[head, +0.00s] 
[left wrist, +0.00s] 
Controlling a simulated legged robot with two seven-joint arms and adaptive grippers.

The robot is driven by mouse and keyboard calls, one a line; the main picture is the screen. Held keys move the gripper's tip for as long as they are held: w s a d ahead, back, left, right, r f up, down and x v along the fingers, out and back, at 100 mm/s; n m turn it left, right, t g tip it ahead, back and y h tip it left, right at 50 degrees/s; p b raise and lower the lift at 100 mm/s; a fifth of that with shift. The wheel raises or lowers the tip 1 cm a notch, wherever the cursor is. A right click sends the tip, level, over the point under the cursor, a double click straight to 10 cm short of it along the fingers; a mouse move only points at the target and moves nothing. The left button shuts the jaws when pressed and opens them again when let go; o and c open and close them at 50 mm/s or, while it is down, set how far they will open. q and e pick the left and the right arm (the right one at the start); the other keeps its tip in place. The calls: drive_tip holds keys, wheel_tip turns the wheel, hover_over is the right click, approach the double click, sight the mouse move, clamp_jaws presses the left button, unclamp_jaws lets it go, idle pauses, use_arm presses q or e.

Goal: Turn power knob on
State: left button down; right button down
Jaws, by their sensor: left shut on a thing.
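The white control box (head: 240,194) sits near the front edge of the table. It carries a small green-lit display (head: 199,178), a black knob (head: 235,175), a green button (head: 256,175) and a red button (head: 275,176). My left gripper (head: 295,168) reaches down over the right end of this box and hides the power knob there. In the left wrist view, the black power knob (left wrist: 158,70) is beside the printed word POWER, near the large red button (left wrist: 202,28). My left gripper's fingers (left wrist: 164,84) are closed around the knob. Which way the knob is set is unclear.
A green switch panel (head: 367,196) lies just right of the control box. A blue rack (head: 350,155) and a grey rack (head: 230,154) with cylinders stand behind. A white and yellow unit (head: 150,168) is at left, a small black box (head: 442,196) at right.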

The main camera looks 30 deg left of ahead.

•••

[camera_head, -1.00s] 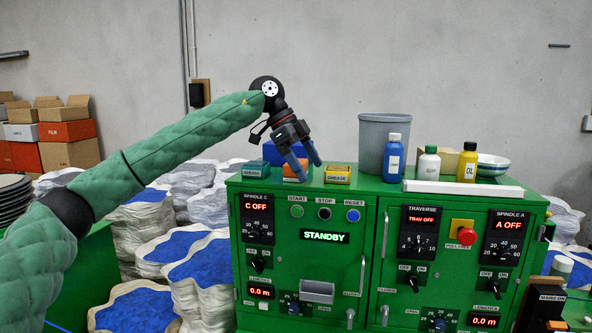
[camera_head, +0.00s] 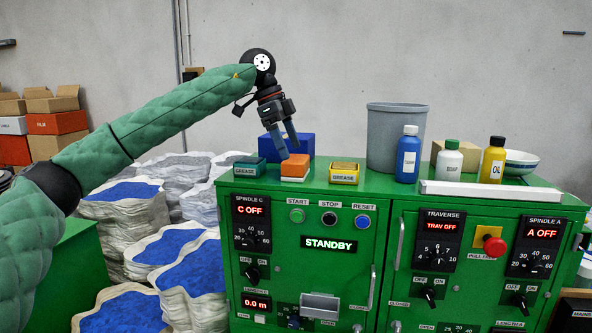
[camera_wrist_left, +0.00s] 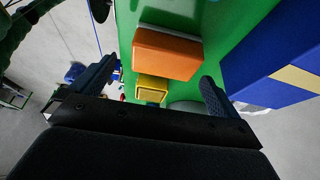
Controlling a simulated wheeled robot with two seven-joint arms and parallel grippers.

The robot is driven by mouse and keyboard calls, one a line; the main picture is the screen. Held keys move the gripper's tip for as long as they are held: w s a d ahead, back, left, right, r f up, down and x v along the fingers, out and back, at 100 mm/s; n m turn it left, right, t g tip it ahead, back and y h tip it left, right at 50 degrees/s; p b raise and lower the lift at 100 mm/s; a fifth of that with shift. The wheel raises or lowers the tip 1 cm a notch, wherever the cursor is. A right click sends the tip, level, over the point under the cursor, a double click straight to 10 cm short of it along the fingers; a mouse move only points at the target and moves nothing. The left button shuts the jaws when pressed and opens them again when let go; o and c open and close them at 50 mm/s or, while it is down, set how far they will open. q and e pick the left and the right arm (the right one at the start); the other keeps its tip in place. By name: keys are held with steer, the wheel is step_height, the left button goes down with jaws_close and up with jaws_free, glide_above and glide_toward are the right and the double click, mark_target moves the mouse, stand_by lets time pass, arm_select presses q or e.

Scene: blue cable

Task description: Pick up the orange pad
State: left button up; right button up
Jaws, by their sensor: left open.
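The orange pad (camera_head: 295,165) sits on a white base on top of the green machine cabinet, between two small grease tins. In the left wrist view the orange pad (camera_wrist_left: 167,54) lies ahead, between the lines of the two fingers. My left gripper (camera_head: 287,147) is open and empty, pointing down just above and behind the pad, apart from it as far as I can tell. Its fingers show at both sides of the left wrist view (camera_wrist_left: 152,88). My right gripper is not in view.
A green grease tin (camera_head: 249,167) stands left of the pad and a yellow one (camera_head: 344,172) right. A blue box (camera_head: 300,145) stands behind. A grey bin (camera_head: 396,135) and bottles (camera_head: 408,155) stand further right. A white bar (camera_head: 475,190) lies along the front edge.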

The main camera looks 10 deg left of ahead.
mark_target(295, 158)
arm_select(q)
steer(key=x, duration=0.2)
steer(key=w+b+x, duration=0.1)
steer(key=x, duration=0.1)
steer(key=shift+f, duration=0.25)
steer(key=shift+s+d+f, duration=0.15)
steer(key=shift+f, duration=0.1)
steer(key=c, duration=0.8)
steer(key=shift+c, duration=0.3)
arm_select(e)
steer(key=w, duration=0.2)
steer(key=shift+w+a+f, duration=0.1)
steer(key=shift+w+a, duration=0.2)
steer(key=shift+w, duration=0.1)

•••

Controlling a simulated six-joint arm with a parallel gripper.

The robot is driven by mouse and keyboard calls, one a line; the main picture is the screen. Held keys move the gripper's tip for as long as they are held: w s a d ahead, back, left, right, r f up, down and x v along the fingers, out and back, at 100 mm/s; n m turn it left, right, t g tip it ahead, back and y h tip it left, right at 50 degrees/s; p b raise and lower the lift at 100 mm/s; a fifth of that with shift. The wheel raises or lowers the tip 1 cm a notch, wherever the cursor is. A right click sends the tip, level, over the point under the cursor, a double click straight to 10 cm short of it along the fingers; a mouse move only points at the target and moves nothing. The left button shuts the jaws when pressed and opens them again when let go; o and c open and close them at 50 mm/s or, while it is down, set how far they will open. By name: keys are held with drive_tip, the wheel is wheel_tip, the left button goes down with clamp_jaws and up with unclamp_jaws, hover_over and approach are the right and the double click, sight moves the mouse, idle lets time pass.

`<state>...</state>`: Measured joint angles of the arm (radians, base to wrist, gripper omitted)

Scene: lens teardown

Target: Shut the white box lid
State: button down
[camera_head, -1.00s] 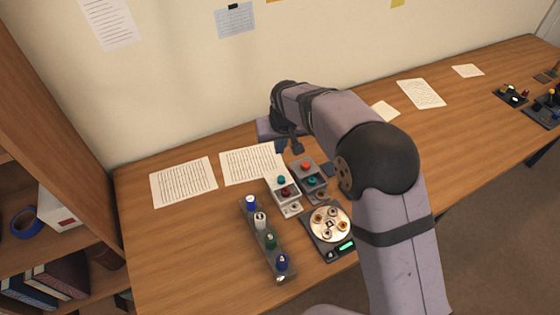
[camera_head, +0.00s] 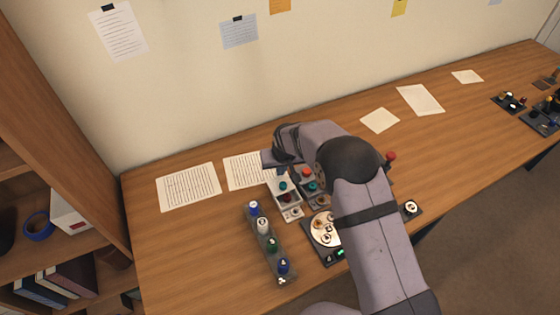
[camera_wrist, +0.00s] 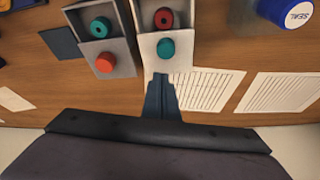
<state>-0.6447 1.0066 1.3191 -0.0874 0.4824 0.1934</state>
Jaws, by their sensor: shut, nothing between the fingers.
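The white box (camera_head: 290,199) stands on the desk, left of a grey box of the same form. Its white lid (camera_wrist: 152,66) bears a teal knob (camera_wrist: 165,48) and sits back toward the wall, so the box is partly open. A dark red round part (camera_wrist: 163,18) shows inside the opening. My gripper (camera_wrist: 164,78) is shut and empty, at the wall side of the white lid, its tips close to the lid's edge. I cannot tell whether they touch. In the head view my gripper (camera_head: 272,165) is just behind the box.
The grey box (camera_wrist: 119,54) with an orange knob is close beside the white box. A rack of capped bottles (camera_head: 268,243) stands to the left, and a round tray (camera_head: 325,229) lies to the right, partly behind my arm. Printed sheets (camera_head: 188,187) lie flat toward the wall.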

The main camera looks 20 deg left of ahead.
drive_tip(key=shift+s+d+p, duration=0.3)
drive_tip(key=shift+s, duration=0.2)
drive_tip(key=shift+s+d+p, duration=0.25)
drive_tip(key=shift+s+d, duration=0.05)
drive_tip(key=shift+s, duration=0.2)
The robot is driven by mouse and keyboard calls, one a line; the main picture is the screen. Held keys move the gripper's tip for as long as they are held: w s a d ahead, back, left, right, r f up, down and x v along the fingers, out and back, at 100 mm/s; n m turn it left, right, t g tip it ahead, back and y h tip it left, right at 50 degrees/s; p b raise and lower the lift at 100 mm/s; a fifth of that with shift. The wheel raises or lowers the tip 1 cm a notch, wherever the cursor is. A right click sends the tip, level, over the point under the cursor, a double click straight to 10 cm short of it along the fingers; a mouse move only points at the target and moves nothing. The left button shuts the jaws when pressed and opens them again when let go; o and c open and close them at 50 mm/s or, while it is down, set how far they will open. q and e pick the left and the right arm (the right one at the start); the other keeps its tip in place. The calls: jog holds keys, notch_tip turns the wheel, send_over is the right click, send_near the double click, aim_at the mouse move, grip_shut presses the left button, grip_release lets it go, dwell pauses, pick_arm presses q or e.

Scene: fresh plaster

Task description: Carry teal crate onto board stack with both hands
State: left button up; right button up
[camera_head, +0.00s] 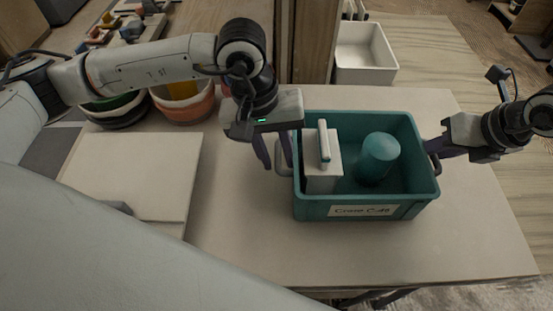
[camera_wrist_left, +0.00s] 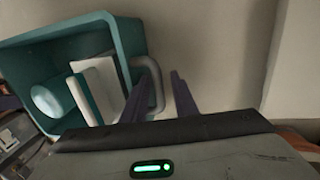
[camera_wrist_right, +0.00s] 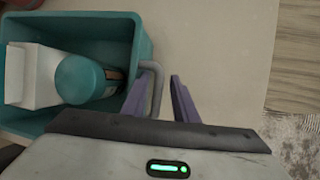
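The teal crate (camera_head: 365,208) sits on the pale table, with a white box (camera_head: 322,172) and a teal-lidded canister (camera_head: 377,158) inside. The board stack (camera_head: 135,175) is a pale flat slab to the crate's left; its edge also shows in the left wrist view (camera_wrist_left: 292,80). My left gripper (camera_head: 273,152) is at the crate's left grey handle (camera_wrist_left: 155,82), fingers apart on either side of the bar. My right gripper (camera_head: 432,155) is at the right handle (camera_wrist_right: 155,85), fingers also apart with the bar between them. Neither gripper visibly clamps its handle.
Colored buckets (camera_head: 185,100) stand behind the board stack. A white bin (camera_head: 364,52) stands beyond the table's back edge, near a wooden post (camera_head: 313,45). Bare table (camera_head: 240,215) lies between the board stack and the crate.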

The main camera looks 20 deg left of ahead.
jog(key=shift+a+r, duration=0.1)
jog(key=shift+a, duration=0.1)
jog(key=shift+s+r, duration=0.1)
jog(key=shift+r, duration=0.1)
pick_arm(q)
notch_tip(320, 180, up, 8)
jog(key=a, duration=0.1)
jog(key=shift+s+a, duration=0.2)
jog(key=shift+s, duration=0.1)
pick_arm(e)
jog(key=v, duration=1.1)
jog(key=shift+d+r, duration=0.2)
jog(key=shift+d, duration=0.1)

•••

#### What you are asked to do:
Look for "pauses" and pull out every line that has it.

#### Expected answer:
The robot is driven by mouse and keyboard calls, one a line; the main picture is the screen. Held keys move the gripper's tip for as long as they are held: w s a d ahead, back, left, right, r f up, down and x v along the fingers, out and back, at 100 mm/s; n m turn it left, right, t g tip it ahead, back and y h tip it left, right at 50 degrees/s; p b raise and lower the lift at 100 mm/s; a fifth of that with shift. The wheel raises or lowers the tip 1 cm a notch, wherever the cursor is. A right click sends the tip, level, over the point under the cursor, a double click straight to 10 cm short of it along the fingers; a mouse move only points at the target and moves nothing. The left button shuts the jaws when pressed and opens them again when let go; o and c open and close them at 50 mm/s or, while it is down, set how far they will open. q and e pick the left and the right arm (the right one at the start); the other keeps its tip in place. The calls: drive_tip holds keys, wheel_tip turns the wheel, hover_over is the right click, approach the double click, sight the mouse move, clamp_jaws presses the left button, unclamp_jaws lets it go, idle pauses, use_arm presses q or e.
The robot is driven by mouse and keyboard calls, one a line; the main picture is the screen. Held keys move the gripper's tip for as long as they are held: w s a d ahead, back, left, right, r f up, down and x v along the fingers, out and back, at 100 mm/s; n m turn it left, right, t g tip it ahead, back and y h tip it left, right at 50 degrees/s; p b raise and lower the lift at 100 mm/s; a fifth of that with shift. The wheel raises or lowers the tip 1 cm a notch, wherever the cursor is. A right click sends the tip, level, over the point under the cursor, a double click straight to 10 cm short of it along the fingers; a mouse move only points at the target and moves nothing. The left button shuts the jaws when pressed and opens them again when let go; o and c open and close them at 50 mm/s or, while it is down, set how far they will open. q and e pick the left and the right arm (the right one at the start); the other keeps its tip in place. The calls: jog holds keys, notch_tip turns the wheel, send_over is the right click, send_near the double click, aim_at the mouse move, grip_shut presses the left button, grip_release lets it go, dwell pauses, pick_arm presses q or e.

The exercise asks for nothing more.